BRIEF: Check each line of the records for "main"; collect those that have it.

(Records excerpted from a collection)
================
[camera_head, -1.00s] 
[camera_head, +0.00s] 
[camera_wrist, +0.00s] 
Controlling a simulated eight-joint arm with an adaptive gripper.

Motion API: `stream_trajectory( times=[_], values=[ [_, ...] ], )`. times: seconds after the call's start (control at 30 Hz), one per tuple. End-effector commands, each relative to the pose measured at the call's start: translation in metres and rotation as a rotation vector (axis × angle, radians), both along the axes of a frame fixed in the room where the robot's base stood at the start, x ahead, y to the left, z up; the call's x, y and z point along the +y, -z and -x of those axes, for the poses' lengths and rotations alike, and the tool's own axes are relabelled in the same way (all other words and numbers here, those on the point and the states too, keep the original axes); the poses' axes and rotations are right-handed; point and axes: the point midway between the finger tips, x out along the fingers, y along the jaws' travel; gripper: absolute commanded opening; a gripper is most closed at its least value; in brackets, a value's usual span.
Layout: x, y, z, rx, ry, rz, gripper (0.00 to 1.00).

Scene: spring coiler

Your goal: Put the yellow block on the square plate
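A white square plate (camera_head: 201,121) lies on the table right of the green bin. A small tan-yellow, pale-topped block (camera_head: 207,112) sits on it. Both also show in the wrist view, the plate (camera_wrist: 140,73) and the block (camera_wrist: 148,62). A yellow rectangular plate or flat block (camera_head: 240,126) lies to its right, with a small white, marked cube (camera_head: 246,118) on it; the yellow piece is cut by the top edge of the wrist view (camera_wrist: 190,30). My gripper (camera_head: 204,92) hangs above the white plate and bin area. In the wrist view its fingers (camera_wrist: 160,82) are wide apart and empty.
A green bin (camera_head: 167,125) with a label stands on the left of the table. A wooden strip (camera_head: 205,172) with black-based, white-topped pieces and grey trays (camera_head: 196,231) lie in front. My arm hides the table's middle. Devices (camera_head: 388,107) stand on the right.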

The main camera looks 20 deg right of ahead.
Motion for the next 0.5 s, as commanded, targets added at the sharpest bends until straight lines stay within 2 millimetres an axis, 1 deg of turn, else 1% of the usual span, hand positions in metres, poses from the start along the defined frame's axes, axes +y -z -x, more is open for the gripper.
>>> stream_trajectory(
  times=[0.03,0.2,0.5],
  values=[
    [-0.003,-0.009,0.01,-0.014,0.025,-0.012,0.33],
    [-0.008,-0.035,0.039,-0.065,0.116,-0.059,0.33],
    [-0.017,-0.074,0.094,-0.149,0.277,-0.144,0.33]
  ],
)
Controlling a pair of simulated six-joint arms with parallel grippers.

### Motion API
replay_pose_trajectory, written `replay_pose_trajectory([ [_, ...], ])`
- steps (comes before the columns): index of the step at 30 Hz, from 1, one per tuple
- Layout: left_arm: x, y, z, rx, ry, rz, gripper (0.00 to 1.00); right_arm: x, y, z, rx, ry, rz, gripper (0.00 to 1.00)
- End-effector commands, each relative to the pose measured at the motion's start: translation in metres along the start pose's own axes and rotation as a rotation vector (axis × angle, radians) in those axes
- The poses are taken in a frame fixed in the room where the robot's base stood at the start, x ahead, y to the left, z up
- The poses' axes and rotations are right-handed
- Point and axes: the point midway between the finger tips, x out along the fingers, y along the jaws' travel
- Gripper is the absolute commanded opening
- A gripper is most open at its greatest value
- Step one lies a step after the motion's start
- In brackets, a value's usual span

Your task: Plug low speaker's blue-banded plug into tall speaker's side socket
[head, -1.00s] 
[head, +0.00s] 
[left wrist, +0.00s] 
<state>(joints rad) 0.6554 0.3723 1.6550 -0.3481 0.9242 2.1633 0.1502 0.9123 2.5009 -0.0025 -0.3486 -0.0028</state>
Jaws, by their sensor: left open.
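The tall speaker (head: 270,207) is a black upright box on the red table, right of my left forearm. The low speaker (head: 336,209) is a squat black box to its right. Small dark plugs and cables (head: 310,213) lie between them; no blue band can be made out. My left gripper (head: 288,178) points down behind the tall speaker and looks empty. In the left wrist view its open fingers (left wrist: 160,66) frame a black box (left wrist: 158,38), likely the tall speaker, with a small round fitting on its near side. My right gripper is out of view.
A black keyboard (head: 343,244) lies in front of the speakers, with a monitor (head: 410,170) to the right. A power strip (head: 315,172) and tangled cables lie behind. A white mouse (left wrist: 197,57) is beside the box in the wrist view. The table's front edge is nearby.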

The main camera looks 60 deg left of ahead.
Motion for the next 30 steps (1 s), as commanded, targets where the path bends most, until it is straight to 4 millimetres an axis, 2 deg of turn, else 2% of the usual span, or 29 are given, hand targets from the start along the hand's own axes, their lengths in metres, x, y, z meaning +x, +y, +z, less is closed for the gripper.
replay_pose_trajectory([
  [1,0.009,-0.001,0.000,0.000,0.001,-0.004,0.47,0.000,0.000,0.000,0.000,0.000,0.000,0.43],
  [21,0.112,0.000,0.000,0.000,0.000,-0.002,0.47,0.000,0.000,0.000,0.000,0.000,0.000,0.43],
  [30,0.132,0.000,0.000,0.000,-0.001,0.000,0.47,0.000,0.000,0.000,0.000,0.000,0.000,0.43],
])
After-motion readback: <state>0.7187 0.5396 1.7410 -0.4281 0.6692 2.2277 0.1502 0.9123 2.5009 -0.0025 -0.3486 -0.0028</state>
================
RESULT FOR THIS EXERCISE:
The main camera looks 20 deg right of ahead.
The main camera looks 60 deg left of ahead.

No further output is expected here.